Risk yönetimi; bir projedeki risklerin tanımlanmasını, proje üzerindeki etkilerinin saptanmasını ve belirsizlikler gözönünde bulundurularak, gerekli düzenlemelerin yapıldıktan sonra, risklerin gerçekleşmesi durumunda alınabilecek önlemlerin belirlenmesini kapsayan bir proje yönetim tekniğidir (Davsın, 1995). 
Farklı farklı sektörlerde; projenin büyüklüğüne, karmaşıklığına, kullanılan tekniklere ve gerçekleştirildiği ortama bağlı olarak, her projede farklı oranlarda mevcut bulunabilen risklerin sistematik olarak değerlendirilmesi ile, finansal kayıpların ve taraflar arasında çıkabilecek anlaşmazlıkların en aza indirgenmesi olasıdır. Bununla birlikte, ülkemizde proje değerlendirme aşamasında kullanılan yöntemler çoğunlukla risklerin gerçekçi bir şekilde incelenmesine olanak tanımamaktadır. Risk yönetiminin diğer yöntemlerden en belirgin farkı sistematik oluşudur (Flanagen, 1993). En genel tanımıyla risk yönetimi; risklerin tanımlanması, sınıflandırılması, büyüklüklerinin saptanması ve kişilerin risk konusundaki tutumlarına bağlı olarak uygun kararların verilip, gerekli düzenlemelerin yapılması aşamalarından oluşmakta ve objektif/sübjektif veri toplama çalışmalarını, sayısal analizleri ve değişik düşüncelerin tartışılarak, çözümlerin önerildiği düşünce üretim süreçlerini kapsamaktadır.
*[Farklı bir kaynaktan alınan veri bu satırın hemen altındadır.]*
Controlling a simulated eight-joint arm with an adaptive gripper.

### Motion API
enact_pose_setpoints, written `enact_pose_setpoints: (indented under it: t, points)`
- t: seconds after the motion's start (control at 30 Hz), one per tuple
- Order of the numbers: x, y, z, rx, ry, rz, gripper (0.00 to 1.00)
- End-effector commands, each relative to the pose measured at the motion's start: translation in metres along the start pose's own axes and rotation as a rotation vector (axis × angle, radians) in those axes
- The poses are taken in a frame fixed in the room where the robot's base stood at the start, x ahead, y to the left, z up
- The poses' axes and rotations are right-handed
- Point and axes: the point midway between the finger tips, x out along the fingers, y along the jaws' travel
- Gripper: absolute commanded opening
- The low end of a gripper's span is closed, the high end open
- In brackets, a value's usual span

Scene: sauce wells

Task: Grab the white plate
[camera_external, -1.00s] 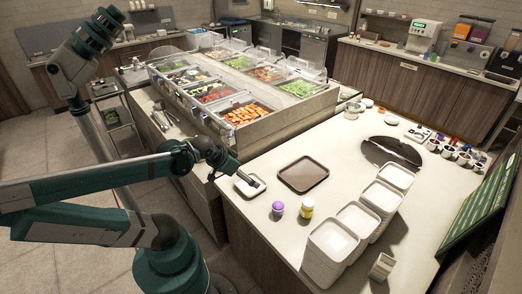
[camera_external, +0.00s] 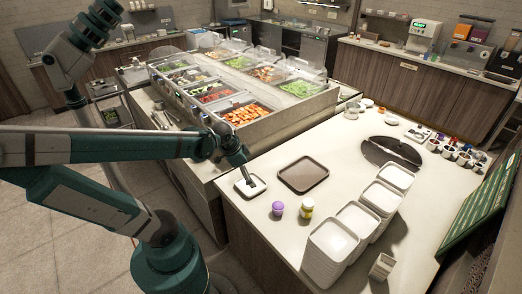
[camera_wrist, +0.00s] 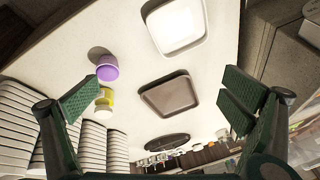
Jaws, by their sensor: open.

Risk yönetimi uygulamalarının temel amacı, mevcut genel kanının aksine risklerin ortadan kaldırılmasını temin etmekle kısıtlı olmayıp, risklerin proje üzerindeki etkilerinin saptanarak, ileriye dönük tahminlerin daha sağlam temeller üzerine oturtulması, değerlendirme aşamasında risk faktörünün de düzenlemelere yansıtılması ve uygun sözleşme şartlarının belirlenerek, tarafların üstlendikleri riskler konusunda bilinçlendirilmesi dir. 

RİSK NEDİR?

Risk kavramı konusunda literatürde birçok tanımlamalar yapılmıştır bunlardan biri; “Risk, projenin başarıyla tamamlanmasını engelleyen faktörlere risk denir. Risk problem değildir. Problem o anda oluşandır. Risk ise problemin oluşmasına neden olan faktördür” (Şakar.02.09.2007).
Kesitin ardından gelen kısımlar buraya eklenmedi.